Aim
Extract the lines that carry the string "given" from the listing.

Stored records
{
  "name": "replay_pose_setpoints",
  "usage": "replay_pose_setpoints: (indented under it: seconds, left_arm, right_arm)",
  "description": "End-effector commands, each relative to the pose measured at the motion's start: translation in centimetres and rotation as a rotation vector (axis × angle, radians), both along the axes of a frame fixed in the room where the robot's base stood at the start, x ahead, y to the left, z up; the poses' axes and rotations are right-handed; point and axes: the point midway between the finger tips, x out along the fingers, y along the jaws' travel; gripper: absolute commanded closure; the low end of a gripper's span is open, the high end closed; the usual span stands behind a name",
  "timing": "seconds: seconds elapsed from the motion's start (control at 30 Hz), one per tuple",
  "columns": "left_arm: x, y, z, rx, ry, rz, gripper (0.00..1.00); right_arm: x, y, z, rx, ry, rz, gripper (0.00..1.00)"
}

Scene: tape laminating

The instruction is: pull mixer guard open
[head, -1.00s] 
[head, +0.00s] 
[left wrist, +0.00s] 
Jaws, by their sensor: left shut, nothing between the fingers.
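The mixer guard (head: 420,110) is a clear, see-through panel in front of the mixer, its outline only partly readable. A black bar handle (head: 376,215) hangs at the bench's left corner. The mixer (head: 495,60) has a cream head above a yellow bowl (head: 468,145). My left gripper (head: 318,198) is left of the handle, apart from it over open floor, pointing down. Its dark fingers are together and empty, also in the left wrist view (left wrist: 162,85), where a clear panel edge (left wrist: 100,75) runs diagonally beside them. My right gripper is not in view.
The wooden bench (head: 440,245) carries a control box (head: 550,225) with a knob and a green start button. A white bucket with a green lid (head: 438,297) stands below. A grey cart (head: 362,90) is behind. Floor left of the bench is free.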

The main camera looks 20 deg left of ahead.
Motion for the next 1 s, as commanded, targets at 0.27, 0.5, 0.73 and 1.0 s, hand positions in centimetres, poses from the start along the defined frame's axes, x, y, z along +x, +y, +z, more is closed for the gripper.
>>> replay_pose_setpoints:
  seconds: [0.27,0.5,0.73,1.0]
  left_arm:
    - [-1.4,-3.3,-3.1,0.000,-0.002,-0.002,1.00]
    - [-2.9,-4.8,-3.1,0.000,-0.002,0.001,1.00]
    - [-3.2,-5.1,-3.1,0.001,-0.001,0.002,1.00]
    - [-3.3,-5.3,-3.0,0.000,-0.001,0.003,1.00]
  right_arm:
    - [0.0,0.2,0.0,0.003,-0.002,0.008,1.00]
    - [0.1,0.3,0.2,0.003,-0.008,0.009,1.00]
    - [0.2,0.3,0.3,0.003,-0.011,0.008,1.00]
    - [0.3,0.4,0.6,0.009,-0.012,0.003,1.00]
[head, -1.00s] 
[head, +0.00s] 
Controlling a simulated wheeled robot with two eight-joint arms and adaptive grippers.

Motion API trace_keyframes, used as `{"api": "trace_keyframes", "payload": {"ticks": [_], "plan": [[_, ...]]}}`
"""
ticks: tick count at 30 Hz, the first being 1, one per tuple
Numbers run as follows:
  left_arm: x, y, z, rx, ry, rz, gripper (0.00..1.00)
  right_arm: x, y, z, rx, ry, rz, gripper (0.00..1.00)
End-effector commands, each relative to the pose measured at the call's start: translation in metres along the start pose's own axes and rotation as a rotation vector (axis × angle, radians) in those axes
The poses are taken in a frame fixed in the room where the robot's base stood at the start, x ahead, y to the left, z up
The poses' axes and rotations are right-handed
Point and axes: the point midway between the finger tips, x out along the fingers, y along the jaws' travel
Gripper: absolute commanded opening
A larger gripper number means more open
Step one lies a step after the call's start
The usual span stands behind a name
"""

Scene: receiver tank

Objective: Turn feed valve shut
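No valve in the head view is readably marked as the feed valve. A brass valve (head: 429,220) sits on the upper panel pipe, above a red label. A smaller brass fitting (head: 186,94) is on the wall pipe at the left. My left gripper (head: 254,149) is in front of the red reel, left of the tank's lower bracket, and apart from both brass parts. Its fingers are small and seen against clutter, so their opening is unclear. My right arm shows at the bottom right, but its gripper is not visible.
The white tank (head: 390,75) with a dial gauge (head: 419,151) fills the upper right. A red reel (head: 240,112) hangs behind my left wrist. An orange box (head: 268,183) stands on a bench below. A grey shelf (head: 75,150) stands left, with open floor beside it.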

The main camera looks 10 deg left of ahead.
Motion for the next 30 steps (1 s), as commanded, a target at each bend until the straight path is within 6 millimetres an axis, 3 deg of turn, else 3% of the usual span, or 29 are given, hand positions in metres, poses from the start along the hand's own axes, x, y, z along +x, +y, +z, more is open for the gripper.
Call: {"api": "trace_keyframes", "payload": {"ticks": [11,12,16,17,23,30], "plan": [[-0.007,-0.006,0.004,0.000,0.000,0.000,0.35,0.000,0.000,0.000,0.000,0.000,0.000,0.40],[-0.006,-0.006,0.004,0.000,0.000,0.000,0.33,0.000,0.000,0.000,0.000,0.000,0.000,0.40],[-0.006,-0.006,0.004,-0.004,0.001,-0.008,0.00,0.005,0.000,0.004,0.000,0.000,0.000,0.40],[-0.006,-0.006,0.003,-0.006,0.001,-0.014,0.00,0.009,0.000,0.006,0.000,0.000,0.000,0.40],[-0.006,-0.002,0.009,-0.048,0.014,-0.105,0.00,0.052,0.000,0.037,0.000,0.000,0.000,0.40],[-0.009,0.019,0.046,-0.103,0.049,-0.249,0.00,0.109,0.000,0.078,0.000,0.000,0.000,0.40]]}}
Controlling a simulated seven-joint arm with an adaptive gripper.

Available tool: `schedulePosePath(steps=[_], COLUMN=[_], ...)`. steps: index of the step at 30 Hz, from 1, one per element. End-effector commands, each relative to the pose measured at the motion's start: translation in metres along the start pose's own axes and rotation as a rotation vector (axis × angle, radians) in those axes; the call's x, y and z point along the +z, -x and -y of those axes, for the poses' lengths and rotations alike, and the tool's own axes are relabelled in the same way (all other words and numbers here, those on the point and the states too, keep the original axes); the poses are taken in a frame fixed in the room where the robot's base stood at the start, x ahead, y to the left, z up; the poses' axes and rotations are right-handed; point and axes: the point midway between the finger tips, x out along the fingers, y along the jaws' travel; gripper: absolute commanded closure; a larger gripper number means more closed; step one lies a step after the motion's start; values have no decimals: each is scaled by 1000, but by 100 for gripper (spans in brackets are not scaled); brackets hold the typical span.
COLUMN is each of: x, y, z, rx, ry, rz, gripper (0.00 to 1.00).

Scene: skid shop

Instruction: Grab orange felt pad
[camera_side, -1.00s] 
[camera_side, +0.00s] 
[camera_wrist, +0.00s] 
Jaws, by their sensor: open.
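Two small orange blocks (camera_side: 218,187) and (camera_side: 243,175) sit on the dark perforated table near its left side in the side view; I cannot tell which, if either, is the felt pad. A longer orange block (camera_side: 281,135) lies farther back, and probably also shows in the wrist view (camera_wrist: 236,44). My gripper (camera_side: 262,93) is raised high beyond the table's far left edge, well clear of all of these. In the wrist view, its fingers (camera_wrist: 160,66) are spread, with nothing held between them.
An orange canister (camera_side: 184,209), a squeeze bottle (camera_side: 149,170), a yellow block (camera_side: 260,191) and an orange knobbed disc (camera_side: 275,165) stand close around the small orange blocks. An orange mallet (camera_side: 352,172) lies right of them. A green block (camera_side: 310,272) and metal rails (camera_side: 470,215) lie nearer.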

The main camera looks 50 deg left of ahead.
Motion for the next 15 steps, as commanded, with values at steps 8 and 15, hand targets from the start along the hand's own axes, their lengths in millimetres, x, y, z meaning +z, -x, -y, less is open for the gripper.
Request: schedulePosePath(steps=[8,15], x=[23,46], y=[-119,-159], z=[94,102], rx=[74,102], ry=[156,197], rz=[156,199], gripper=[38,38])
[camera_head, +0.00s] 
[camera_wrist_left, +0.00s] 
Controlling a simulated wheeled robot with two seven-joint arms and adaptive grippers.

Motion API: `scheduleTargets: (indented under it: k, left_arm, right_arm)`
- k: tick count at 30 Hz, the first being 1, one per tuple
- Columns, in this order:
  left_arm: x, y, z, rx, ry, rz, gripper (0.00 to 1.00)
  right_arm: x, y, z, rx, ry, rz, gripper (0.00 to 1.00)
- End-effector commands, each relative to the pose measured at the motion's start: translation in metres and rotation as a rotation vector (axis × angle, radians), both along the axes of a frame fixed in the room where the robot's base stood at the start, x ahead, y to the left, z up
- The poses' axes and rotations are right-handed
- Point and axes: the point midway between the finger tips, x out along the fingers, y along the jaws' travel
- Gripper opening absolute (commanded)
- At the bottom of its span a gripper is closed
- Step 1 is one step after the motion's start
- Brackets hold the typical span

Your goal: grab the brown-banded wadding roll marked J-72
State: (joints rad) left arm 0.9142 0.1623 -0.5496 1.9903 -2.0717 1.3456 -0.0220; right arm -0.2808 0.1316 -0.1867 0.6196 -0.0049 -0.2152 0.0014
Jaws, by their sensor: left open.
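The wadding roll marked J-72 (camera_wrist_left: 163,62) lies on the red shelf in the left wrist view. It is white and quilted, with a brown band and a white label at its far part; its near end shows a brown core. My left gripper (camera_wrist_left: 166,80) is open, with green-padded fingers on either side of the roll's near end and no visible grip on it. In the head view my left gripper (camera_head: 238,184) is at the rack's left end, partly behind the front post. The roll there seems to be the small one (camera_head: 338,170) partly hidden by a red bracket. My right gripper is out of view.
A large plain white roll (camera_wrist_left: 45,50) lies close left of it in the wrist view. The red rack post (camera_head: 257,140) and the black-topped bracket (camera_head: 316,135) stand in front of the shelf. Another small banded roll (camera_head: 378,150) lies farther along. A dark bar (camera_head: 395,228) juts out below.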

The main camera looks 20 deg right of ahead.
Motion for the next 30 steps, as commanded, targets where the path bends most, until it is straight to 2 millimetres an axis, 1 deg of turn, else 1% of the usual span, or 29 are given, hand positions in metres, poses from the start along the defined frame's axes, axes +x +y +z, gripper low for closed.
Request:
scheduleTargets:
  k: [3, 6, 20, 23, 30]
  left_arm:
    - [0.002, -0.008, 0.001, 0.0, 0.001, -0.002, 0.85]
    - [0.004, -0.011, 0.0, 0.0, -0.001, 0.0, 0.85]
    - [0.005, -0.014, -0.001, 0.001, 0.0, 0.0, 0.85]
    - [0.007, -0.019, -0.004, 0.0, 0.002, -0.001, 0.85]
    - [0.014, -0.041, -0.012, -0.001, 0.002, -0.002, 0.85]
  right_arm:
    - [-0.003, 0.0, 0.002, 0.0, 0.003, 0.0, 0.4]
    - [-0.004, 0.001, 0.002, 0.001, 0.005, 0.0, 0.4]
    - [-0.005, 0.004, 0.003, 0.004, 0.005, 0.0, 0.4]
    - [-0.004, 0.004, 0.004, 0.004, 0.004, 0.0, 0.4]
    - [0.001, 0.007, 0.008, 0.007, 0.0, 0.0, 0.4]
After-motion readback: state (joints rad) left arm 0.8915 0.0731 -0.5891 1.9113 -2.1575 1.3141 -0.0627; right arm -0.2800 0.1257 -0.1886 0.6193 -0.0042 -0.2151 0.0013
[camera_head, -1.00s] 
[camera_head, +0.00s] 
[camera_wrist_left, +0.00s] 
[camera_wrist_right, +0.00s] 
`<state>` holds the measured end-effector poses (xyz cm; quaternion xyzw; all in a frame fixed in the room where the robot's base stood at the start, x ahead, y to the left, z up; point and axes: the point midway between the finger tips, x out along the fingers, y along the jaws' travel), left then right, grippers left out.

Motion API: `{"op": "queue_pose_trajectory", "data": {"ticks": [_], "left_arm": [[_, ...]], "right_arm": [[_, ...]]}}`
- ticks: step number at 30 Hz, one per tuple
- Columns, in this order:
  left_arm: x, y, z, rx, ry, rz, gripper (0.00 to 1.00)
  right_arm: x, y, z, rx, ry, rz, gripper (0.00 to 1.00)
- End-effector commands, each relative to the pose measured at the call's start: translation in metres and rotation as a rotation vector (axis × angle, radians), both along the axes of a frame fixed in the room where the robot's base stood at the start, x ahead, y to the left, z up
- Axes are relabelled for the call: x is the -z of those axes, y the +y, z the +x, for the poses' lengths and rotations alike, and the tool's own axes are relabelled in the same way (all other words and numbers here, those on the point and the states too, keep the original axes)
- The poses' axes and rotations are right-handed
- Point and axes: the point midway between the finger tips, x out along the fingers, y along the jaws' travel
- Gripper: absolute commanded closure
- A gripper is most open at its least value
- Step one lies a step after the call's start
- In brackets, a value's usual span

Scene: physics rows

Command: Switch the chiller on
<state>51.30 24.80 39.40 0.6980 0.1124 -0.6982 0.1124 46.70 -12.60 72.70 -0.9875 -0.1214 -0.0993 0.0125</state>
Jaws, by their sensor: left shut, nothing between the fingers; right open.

Written reply
Motion for the next 30 steps (1 s), as commanded, a target at each bend until the straight path is within 6 millimetres an axis, 3 deg of turn, else 3% of the usual span, or 29 are given, hand positions in metres, poses from the start along the hand's own axes, x, y, z along +x, +y, +z, more is open for the gripper.
Motion for the next 30 steps, as commanded, targets where the path bends most, until it is straight to 2 millimetres an axis, 1 deg of turn, else 1% of the usual span, or 29 are given, hand positions in metres, poses from the start along the defined frame's axes, axes +x +y +z, gripper low for closed.

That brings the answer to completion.